- DATA IN THIS EXERCISE
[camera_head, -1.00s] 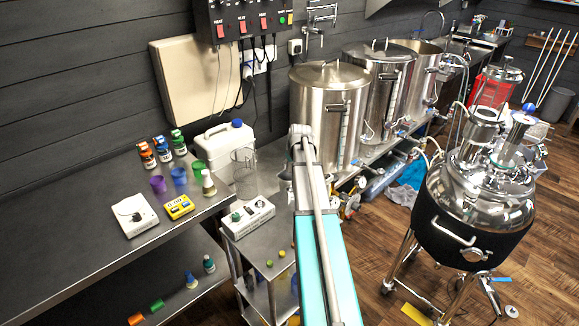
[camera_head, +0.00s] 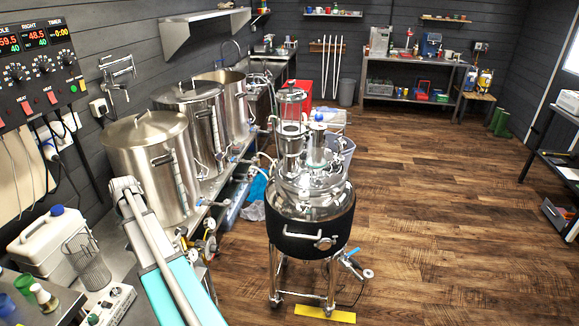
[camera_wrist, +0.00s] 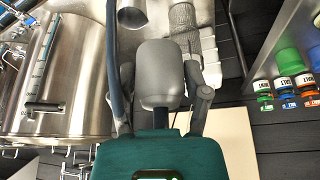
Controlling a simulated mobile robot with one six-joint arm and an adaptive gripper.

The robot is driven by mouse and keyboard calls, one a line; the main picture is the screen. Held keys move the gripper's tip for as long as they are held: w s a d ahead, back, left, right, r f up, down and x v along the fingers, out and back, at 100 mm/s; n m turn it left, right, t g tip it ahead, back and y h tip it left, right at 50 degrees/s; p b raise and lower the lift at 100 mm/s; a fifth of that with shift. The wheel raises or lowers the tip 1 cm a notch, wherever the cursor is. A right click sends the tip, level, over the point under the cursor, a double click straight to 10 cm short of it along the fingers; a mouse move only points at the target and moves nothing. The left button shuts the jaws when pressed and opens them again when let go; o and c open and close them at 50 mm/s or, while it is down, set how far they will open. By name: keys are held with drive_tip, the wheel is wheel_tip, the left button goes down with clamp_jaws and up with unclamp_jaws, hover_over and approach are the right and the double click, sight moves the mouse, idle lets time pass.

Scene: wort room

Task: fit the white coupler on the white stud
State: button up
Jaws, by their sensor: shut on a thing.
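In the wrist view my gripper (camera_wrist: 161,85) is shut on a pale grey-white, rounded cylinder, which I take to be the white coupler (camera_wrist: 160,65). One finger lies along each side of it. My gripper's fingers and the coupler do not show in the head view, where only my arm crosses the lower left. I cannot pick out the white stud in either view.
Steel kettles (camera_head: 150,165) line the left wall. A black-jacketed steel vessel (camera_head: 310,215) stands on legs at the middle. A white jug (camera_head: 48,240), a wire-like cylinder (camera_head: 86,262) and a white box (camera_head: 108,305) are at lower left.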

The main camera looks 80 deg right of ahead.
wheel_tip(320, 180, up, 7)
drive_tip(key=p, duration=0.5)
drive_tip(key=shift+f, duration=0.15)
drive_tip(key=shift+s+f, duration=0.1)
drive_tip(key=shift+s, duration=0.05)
--
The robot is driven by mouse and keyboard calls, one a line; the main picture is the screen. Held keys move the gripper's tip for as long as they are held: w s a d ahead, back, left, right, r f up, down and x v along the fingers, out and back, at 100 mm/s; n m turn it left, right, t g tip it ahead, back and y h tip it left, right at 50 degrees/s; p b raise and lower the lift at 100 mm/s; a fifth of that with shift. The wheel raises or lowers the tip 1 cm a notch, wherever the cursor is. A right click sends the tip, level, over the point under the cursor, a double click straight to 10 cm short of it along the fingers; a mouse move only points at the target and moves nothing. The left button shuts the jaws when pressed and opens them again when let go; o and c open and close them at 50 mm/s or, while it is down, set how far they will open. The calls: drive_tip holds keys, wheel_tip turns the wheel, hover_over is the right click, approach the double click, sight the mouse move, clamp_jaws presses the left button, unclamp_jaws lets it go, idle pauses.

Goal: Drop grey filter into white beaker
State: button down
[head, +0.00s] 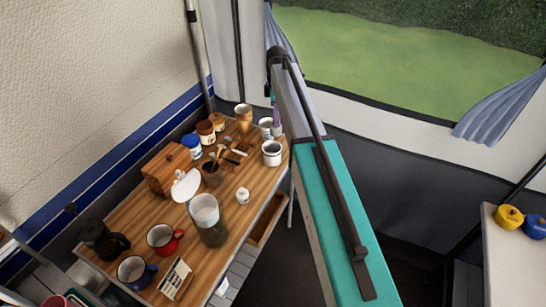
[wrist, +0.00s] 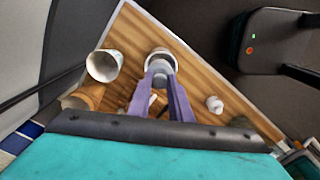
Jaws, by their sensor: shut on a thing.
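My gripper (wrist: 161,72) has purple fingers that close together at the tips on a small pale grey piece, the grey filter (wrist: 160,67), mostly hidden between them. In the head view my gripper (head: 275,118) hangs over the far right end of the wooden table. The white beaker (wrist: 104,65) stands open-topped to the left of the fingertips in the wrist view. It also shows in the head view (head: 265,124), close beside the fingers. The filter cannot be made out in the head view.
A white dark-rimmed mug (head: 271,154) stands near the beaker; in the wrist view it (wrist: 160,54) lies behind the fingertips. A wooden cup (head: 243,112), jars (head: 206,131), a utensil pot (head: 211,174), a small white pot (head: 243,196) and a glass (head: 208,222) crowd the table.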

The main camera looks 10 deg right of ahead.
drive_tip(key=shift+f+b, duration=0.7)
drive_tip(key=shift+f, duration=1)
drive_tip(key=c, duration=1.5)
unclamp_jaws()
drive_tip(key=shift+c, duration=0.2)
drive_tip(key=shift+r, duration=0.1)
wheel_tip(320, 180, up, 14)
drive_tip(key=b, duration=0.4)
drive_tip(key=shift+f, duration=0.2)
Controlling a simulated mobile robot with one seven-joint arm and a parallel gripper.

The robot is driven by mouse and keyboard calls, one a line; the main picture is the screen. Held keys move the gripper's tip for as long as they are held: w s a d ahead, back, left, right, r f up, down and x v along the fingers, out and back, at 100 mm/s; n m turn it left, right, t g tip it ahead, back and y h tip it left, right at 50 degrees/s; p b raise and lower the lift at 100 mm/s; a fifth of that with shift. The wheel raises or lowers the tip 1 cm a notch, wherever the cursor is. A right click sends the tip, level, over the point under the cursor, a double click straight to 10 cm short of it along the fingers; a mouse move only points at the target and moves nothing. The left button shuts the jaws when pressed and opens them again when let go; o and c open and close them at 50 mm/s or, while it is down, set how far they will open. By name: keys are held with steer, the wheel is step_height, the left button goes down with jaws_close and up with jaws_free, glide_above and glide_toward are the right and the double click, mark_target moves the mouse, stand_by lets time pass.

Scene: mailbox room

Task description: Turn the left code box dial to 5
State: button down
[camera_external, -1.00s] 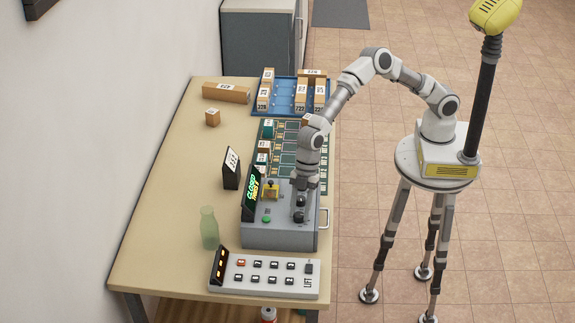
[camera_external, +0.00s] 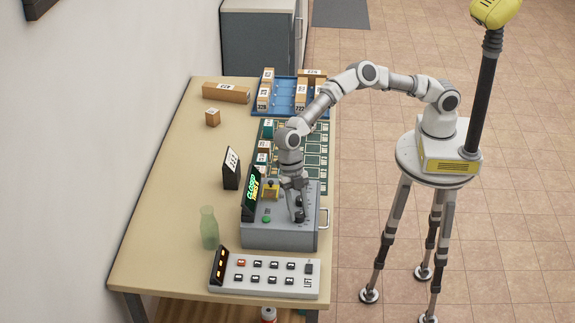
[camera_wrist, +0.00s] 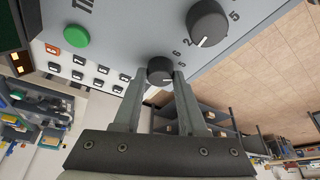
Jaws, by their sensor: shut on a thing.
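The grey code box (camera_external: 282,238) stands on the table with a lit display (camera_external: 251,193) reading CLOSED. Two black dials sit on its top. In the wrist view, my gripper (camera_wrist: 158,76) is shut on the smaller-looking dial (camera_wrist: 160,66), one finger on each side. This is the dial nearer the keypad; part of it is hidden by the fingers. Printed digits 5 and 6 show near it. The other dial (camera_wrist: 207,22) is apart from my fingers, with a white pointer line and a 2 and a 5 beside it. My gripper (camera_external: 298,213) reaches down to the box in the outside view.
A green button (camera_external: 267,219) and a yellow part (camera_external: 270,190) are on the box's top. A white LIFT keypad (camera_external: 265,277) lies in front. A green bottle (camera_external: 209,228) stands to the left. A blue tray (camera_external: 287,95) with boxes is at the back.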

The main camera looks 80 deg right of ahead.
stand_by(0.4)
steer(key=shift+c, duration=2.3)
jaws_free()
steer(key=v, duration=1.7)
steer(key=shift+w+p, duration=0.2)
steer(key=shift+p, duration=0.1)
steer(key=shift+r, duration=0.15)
--
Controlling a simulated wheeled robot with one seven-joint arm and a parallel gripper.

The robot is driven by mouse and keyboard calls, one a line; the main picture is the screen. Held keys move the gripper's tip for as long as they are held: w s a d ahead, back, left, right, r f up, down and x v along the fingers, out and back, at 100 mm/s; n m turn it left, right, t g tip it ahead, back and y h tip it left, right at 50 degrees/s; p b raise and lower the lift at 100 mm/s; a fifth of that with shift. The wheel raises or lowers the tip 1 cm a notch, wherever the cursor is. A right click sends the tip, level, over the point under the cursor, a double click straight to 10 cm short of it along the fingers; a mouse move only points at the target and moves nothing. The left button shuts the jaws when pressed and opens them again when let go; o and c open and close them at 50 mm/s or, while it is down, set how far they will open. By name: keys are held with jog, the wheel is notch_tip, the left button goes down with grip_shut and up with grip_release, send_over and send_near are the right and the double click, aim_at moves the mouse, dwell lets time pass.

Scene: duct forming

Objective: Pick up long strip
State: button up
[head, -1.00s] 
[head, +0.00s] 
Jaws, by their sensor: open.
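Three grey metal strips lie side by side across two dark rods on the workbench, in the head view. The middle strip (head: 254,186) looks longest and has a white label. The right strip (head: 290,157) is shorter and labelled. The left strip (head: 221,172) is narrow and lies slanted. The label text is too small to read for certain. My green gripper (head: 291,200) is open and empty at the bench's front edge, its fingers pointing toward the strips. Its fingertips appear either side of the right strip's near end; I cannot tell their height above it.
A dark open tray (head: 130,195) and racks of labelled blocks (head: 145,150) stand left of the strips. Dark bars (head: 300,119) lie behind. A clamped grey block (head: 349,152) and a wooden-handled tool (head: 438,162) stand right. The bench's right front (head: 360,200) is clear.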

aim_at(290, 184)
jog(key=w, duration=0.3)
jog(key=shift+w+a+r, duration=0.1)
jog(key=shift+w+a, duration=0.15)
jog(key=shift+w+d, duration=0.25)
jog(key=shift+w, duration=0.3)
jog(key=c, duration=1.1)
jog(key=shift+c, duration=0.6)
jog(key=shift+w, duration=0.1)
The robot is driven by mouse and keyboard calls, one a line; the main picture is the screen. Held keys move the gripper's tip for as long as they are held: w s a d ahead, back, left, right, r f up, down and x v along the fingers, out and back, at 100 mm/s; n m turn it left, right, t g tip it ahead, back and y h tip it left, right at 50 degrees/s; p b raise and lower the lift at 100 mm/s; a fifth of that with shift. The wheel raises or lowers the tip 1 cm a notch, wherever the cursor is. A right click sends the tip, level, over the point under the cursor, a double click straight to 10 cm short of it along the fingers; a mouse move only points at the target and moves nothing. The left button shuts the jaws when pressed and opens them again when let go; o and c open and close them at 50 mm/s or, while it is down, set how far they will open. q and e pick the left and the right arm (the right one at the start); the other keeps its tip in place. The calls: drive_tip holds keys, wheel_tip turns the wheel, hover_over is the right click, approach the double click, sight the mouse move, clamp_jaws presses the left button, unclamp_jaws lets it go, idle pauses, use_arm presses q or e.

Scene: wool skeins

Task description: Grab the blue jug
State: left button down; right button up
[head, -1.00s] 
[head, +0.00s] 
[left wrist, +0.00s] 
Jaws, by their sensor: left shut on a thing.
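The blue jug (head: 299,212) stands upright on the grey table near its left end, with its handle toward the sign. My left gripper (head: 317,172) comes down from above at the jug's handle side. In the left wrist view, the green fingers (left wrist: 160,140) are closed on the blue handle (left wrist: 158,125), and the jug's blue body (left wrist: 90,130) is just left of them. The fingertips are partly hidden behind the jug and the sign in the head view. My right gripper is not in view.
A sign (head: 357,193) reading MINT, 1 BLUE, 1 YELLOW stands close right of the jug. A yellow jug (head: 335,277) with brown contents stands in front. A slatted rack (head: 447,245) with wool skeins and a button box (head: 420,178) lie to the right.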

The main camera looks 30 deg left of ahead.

- WHAT THE EXERCISE ASKS
Look above for the line with "[camera_head, +0.00s]"; quote it and every line after it, stopping after the line with "Controlling a simulated mobile robot with one six-joint", exactly, with nothing added and without pictures.

- WRITTEN SOLUTION
[camera_head, +0.00s] 
[camera_wrist, +0.00s] 
Controlling a simulated mobile robot with one six-joint arm and an adaptive gripper.

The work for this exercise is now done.